In battle of super geniuses, Nagy has assistance from genius named Fangio

Coaching geniuses, a super offense and a highly ranked defense all make Bears-Rams worth watching

When the nation tunes in Sunday night (7:20 p.m., NBC) to the Bears-Rams matchup at Soldier Field, no doubt they’ll get the notion instead of a football game they're about to watch a chess match, or a battle of wizards like Harry Potter against Voldemort.

Or maybe it's just two super computers doing battle against each other.

Bears coach Matt Nagy and Rams coach Sean McVay are being depicted this way in national media: Two young offensive minds taking the NFL by storm.

“I have a lot of respect for him,” Nagy said about McVay. “He really is a great motivator. He’s a teacher. And then he’s creative in what he does, yet he’s simple. Guys can play fast. I just think he’s a really good coach.”

The Rams are second on offense, fourth at both rushing and passing, and tied for second in scoring with the Saints behind the Chiefs. Running back Todd Gurley (1,175 yardsd) leads the NFL in rushing and Quarterback Jared Goff is fifth in passer rating (109.9).

It’s a well-balanced, scoring machine with the latest football genius serving as the brains.

Nagy has followed McVay since the two were in the NFC East as assistants earlier this decade, McVay with Washington and Nagy in Philadelphia.

“The nice thing with both of us is I feel like we’ve been tutored and mentored by really good people and coaches that were in the game for a while,” Nagy said. “I have a ton of respect for Sean. The other thing that I think from others that have either coached with him or know him well or better than me is I think he does a great job connecting and he’s a really good teacher.

“So that’s a big part of this deal right here is you’ve got to be able to reach your guys and he does that. Now schematically, in a game, you see it. The numbers speak for themselves. He has a quarterback, he’s got players. He said it yesterday: Players are what make the plays but he also does a great job of manipulating everything and making it work.”

It’s an efficient and high-powered Rams offense, but not overly complicated.

"Well you know what personnel you're getting,” Nagy said. “It's that Sean does a great job of matching things up, is (trying) to keep it simple.

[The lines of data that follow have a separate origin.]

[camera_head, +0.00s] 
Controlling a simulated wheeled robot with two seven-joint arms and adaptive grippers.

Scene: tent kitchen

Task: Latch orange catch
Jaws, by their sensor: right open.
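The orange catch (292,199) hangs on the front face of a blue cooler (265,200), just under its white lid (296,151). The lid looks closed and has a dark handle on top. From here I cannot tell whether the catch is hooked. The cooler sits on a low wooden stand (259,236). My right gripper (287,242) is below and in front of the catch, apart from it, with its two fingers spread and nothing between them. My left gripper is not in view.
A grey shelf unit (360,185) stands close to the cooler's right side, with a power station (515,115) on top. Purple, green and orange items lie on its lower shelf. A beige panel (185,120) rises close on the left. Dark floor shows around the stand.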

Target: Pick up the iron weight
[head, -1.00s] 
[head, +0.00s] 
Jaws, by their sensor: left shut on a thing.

“So he does multiple things for multiple formations. And when you do that, any time things come in sets of three its hard, and he does that in a lot of his formations."

Nagy uses numerous formations and plays out of them, as well, but admits he just hasn’t had the time to get the offense into a higher gear like the Rams are in after just 12 games, and only 10 games with quarterback Mitchell Trubisky. The Bears rank 20th in yards gained.

“I’m not where I was football relationship wise with Mitch right now because I haven’t had the time with him that I was in Year 5 with Alex Smith in Kansas City). It takes time,” Nagy said. “When you get to that point, that’s when the well-oiled machine starts rolling.

“That’s what our ultimate goal is, to get there, but there’s some choppiness on the way.”

What Nagy does have working on his side in this battle of strategic brains is an old wizard, defensive coordinator Vic Fangio. Or as Khalil Mack called him a few weeks ago, an “evil genius.”

Then again, the Rams don't exactly have a dearth of ingenuity when it comes to the defensive headsets, considering Wade Phillips is their defensive coordiantor.

Last week’s Bears second-half problems against the run haven’t shaken Nagy's confidence in Fangio.

“I think that he’s kind of shown what he could do not only in this year but in years past,” Nagy said. “He’s seen so many different offenses, he’s a compete student of the game from a coach’s perspective. He’s really smart, he understands, he’s seen. His library is huge, much bigger than mine.

“He’s seen it all and I think that’s a huge advantage when you have that, it’s a good thing.”

A few weeks ago Fangio chuckled and made a joke about the high-scoring Chiefs-Rams game being a sign of things to come all over the NFL. He’s seen too many landmark games and joked that he thought that’s what they called the Giants-Colts championship of 1958.

"I mean, I’ve never bought into, you know," Fangio said. "There were a couple of questions in here a couple weeks ago after the 54-51 game, is this the new way of the NFL? You guys heard my answers. That was just the talk of the week."

Still, realizes the statement his team could make by shutting down the Rams, much like the Cowboys did after shutting down the Saints.

“We’d like to make that statement every week,” Fangio said. “Knowing the assignment this week is tougher than usual, but that can happen any week in the league.

“We accept the challenge and know it will be hard, and know they will make some plays and hopefully we’ll make a few of ours and come out on top."

Nagy can use the help, in his battle with the super genius.